»»

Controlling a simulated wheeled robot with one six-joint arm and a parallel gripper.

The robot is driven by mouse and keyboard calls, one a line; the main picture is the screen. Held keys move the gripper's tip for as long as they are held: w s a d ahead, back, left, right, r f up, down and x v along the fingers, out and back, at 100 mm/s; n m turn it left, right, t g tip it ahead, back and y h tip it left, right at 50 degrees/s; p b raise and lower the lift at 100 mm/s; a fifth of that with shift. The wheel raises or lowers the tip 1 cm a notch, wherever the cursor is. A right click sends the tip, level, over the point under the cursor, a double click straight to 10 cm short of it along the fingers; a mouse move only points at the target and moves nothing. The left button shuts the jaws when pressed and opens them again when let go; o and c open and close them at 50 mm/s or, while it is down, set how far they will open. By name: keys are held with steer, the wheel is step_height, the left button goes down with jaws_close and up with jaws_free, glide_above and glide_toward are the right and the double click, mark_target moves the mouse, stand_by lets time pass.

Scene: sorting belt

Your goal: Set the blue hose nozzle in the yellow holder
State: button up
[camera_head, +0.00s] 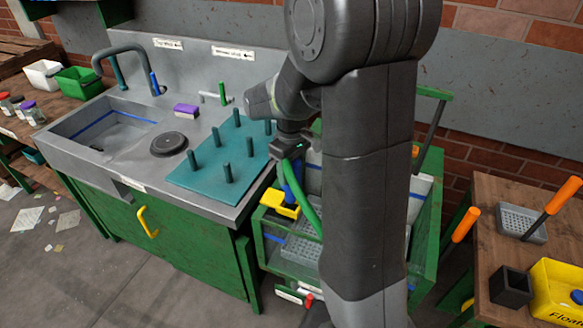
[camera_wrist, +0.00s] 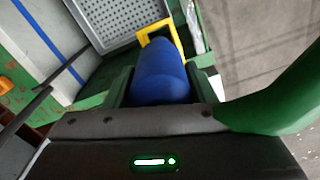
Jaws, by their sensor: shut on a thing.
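My gripper (camera_head: 288,158) is shut on the blue hose nozzle (camera_head: 295,192), which points down with a green hose (camera_head: 306,203) curving beside it. In the wrist view the nozzle (camera_wrist: 162,75) sits between the two jaws of my gripper (camera_wrist: 162,86). The yellow holder (camera_head: 276,199) is at the front left edge of a green-framed cart. It also shows in the wrist view (camera_wrist: 145,38), at the nozzle's far end. The nozzle's tip overlaps the holder in both views; I cannot tell whether it is inside it. The nozzle hides part of the holder's opening.
A metal sink counter (camera_head: 105,160) with a teal peg board (camera_head: 205,180) stands to the left. The green cart (camera_head: 430,215) holds grey perforated trays. A wooden table (camera_head: 490,200) with a black box (camera_head: 511,288) and a yellow bin (camera_head: 553,305) is at the right.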

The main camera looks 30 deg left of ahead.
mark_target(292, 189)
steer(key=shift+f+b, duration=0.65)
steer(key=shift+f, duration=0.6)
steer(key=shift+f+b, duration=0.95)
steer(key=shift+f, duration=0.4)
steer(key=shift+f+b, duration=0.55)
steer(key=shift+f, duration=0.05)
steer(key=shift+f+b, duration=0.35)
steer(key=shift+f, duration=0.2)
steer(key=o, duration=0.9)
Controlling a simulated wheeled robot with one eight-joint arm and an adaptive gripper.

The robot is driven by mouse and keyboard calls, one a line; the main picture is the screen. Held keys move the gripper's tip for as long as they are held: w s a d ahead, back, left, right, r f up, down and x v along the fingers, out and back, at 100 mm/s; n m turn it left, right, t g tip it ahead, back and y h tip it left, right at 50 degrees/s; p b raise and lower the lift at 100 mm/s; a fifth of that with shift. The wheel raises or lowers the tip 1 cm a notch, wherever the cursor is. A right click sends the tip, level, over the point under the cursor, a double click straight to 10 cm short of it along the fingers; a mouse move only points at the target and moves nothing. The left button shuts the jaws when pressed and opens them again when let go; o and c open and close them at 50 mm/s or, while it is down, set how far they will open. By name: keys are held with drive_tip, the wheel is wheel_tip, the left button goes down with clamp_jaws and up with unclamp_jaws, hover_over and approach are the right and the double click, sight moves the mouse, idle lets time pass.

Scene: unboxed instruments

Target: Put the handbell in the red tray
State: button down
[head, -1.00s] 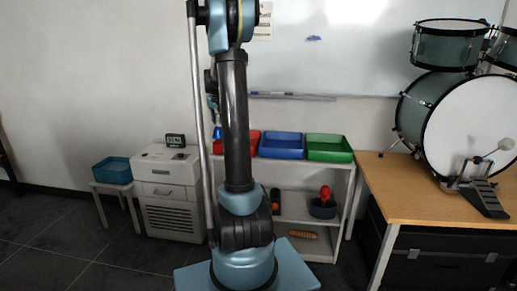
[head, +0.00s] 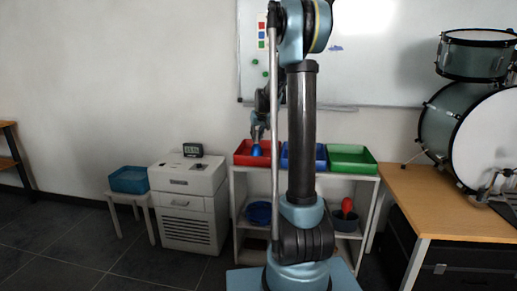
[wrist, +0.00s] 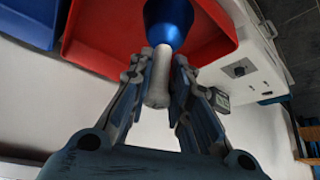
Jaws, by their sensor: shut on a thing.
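The handbell has a blue bell and a pale grey handle. In the wrist view my gripper (wrist: 158,75) is shut on the handle (wrist: 159,75), and the blue bell (wrist: 169,22) points away from the palm. The red tray (wrist: 215,38) lies behind the bell there. In the head view my gripper (head: 259,130) points down, with the handbell (head: 256,150) below it, over the red tray (head: 243,159) on the white shelf's top. I cannot tell whether the bell touches the tray floor.
A blue tray (head: 291,165) and a green tray (head: 351,167) stand right of the red tray. Left is a white cabinet (head: 188,205) with a clock (head: 193,149). The shelf (head: 345,230) below holds a blue bowl (head: 259,213) and a dark pot. A desk with drums stands right.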

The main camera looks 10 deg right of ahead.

««

> [Exercise description]: Leaving out every picture, transcribe exactly the lines from the line that contains "State: button down" through the final line of the entries above.

> [Result below]:
State: button down
[head, -1.00s] 
[head, +0.00s] 
[wrist, +0.00s] 
Jaws, by their sensor: shut on a thing.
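The handbell has a blue bell and a pale grey handle. In the wrist view my gripper (wrist: 158,75) is shut on the handle (wrist: 159,75), and the blue bell (wrist: 169,22) points away from the palm. The red tray (wrist: 215,38) lies behind the bell there. In the head view my gripper (head: 259,130) points down, with the handbell (head: 256,150) below it, over the red tray (head: 243,159) on the white shelf's top. I cannot tell whether the bell touches the tray floor.
A blue tray (head: 291,165) and a green tray (head: 351,167) stand right of the red tray. Left is a white cabinet (head: 188,205) with a clock (head: 193,149). The shelf (head: 345,230) below holds a blue bowl (head: 259,213) and a dark pot. A desk with drums stands right.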

The main camera looks 10 deg right of ahead.

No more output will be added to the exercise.